You don’t have to go to France to get great foie gras. You need go no further than this city’s Maguire Avenue. There you will find Le Canard Goulu, a specialty food boutique dedicated to the delicacies of the fatted duck.
Their farm is in Saint-Apollinaire, a village half an hour to the southwest of Québec City, where they raise close to 30,000 Cairina moschata per year. Better known as the Barbary duck, this domesticated bird is excellently suited to the production of foie gras. The ducks arrive at the farm just days old, then are fed and fattened for twelve weeks. For the final two weeks, an intensive regimen of cornmeal increases the size of the duck’s liver tenfold, and transforms it into the buttery wonder that writer Charles Gérard called “le fruit suprême de la gastronomie.”
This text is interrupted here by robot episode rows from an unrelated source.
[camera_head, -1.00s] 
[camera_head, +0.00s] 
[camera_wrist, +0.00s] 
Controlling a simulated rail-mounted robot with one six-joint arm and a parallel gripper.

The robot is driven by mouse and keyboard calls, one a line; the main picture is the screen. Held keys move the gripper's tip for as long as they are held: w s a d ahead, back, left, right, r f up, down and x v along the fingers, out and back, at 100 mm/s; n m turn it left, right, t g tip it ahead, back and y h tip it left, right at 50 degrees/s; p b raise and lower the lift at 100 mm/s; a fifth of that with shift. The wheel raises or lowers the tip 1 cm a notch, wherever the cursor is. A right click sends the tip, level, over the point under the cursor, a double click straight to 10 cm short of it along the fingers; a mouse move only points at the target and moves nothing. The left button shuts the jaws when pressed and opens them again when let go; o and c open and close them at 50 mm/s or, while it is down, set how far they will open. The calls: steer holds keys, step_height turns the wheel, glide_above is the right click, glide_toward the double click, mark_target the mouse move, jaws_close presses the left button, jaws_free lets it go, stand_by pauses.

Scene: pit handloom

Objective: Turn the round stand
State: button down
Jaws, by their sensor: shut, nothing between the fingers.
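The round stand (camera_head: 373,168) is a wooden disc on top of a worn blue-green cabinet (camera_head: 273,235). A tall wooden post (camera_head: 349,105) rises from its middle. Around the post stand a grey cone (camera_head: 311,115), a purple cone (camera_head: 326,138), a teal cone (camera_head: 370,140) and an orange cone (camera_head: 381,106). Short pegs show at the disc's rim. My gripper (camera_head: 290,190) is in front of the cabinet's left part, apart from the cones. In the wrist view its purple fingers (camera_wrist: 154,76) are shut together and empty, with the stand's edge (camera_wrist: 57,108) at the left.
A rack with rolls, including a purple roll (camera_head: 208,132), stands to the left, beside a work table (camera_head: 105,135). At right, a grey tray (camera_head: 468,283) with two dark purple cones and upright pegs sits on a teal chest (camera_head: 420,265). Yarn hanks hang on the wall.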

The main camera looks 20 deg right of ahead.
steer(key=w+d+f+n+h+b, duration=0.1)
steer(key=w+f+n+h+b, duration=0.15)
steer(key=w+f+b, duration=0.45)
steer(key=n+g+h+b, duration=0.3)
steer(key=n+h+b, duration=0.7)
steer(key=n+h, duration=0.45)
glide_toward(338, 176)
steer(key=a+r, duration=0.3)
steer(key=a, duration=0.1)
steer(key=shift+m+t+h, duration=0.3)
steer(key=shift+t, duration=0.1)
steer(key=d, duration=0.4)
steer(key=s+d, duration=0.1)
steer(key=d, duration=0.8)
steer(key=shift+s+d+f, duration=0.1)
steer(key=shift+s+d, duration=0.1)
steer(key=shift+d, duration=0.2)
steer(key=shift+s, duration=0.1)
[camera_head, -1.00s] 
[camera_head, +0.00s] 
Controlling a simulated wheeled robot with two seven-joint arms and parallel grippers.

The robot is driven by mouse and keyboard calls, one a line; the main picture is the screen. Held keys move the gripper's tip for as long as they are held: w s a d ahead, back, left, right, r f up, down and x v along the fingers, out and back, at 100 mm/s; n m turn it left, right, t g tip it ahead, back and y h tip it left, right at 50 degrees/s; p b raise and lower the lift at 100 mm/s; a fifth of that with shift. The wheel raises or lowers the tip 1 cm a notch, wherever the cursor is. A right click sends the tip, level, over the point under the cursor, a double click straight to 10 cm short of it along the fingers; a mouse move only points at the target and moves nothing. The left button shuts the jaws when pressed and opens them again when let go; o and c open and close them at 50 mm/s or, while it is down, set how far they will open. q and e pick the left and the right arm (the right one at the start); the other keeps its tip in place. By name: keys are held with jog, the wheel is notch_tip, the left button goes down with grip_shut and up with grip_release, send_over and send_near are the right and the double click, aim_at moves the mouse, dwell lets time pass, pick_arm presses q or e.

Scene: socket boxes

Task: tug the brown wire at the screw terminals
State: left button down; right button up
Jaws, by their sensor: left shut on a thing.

I recently had an opportunity to take part in a private demonstration at the Maguire Avenue location. Our host was Le Canard Goulu’s executive chef, Martin Guillemette. Trained at the École Hôtelière de la Capitale and seasoned at some of Québec City’s best restaurants, Martin has been the creative culinary force at Le Canard Goulu since 2007. Among his responsibilities: consulting with the farm in order to optimize the products they put forth, creating new recipes to add to the boutique’s prêt-à-manger offering, and – most enticingly – preparing succulent, multi-course meals for the clients who have had the good sense to rent the private, second-floor dining room.
Martin captivated us with the science and art of preparing foie gras, walking us through several different preparation methods. We learned how to devein the liver; use a spoon, not a knife! He explained that Sauternes and Cognac serve perfectly to make a great terrine. And finally, he showed us how to use fine sea salt and a hot skillet to achieve a perfect sear every time.